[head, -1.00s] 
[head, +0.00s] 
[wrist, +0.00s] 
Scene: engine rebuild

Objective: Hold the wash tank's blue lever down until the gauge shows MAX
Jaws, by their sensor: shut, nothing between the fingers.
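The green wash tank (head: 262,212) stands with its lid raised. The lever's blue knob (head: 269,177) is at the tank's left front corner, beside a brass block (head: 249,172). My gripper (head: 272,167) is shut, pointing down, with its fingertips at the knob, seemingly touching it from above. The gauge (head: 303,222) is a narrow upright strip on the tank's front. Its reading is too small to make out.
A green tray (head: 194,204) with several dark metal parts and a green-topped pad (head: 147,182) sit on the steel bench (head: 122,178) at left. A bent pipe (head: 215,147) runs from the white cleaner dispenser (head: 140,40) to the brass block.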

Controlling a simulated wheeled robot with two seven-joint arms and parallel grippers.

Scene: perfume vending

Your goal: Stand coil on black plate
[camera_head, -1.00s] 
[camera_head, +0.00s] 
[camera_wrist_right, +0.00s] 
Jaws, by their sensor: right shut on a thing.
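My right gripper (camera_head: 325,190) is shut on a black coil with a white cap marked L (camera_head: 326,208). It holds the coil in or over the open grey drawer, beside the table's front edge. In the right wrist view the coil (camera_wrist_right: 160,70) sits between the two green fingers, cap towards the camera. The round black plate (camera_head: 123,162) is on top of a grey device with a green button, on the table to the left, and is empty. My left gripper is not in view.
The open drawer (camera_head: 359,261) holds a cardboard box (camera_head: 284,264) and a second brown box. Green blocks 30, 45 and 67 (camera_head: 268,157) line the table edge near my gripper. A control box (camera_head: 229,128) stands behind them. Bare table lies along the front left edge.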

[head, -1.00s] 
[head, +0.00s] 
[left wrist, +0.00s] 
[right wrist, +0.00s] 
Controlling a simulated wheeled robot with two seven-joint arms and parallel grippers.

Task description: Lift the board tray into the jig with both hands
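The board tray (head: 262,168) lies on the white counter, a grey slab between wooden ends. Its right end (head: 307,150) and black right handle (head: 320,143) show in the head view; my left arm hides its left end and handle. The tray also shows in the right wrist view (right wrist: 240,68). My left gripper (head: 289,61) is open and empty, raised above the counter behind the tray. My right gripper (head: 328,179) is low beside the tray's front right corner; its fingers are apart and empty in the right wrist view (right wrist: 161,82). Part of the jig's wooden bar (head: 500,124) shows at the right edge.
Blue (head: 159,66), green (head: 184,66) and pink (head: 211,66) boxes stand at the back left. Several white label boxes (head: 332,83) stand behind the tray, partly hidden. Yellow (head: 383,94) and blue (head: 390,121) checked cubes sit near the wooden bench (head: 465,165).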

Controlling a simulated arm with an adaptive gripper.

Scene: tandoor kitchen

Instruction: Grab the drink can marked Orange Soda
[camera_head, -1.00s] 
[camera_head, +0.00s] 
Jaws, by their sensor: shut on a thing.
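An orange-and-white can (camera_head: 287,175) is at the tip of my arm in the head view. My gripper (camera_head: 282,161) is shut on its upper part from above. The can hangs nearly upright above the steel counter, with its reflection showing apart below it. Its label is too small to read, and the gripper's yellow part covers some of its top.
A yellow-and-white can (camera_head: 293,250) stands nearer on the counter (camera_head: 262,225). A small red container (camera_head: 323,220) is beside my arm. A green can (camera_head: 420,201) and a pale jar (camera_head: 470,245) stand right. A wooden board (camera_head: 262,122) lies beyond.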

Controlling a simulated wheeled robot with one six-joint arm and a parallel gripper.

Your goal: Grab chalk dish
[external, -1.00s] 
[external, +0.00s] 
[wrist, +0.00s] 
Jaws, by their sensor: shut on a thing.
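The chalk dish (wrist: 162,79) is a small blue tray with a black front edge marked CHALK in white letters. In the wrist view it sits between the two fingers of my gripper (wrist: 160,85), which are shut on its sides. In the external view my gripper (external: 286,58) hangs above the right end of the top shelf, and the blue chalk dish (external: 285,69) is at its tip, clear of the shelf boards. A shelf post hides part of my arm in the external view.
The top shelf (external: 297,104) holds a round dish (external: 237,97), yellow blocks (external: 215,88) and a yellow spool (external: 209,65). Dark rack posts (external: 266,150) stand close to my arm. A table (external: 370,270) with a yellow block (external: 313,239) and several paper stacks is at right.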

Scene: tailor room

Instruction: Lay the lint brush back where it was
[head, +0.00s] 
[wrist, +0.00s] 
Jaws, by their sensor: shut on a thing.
------------------------------------------------------------------------
- _Task brief_:
Starting at the first line of the records above, please copy each line exactly until you reach the line containing "[camera_wrist_right, +0.00s]". Include that line and stop there.

- _Final result_:
[head, -1.00s] 
[head, +0.00s] 
[wrist, +0.00s] 
Scene: engine rebuild

Objective: Hold the wash tank's blue lever down until the gauge shows MAX
Jaws, by their sensor: shut, nothing between the fingers.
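The green wash tank (head: 262,212) stands with its lid raised. The lever's blue knob (head: 269,177) is at the tank's left front corner, beside a brass block (head: 249,172). My gripper (head: 272,167) is shut, pointing down, with its fingertips at the knob, seemingly touching it from above. The gauge (head: 303,222) is a narrow upright strip on the tank's front. Its reading is too small to make out.
A green tray (head: 194,204) with several dark metal parts and a green-topped pad (head: 147,182) sit on the steel bench (head: 122,178) at left. A bent pipe (head: 215,147) runs from the white cleaner dispenser (head: 140,40) to the brass block.

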Controlling a simulated wheeled robot with two seven-joint arms and parallel grippers.

Scene: perfume vending

Your goal: Stand coil on black plate
[camera_head, -1.00s] 
[camera_head, +0.00s] 
[camera_wrist_right, +0.00s] 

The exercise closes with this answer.